Spot each line that carries the word "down"; copy those lines.

◆ Collected material:
++++++++

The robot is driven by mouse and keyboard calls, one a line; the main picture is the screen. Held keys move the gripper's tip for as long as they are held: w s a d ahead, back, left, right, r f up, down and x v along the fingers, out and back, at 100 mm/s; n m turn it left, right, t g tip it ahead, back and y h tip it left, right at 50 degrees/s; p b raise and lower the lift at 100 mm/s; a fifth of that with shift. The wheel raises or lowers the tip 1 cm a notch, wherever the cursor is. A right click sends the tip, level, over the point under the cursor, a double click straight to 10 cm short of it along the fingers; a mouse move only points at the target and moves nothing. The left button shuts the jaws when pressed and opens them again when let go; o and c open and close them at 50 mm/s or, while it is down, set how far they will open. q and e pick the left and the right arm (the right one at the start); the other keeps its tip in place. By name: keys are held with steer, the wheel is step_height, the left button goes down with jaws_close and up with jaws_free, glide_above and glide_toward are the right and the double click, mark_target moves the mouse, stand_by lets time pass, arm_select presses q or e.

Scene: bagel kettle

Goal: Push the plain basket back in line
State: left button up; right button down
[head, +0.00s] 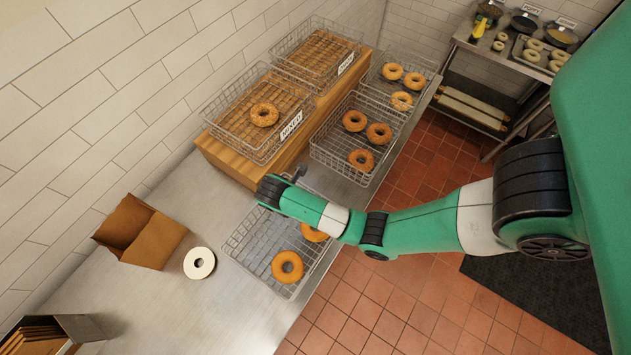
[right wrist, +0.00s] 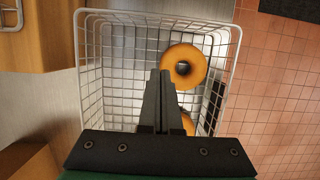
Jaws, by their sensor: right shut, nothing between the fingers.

++++++++

◆ Complete output:
The robot is driven by mouse and keyboard calls, one a line; the main picture is the screen. Held keys move the gripper's tip for as long as they are held: w s a d ahead, back, left, right, r f up, down and x v along the fingers, out and back, at 100 mm/s; n m turn it left, right, t g tip it ahead, back and y h tip it left, right at 50 degrees/s; p b raise and lower the lift at 100 mm/s; a fifth of that with shift. The wheel raises or lowers the tip 1 cm a notch, wherever the cursor is. A right click sends the tip, level, over the point under the cursor, a double click straight to 10 cm short of it along the fingers; a mouse move only points at the target and moves nothing. The left button shuts the jaws when pressed and opens them again when let go; o and c open and close them at 50 mm/s or, while it is down, set how far they will open. q and e pick the left and the right arm (the right one at the start); the other keeps its tip in place. By name: keys are held with steer, the wheel is step_height, the left button goes down with jaws_close and up with jaws_free, glide_above and glide_toward are the right and the double click, mark_target moves the mouse, stand_by lets time pass, arm_select presses q or e.
State: left button up; right button down

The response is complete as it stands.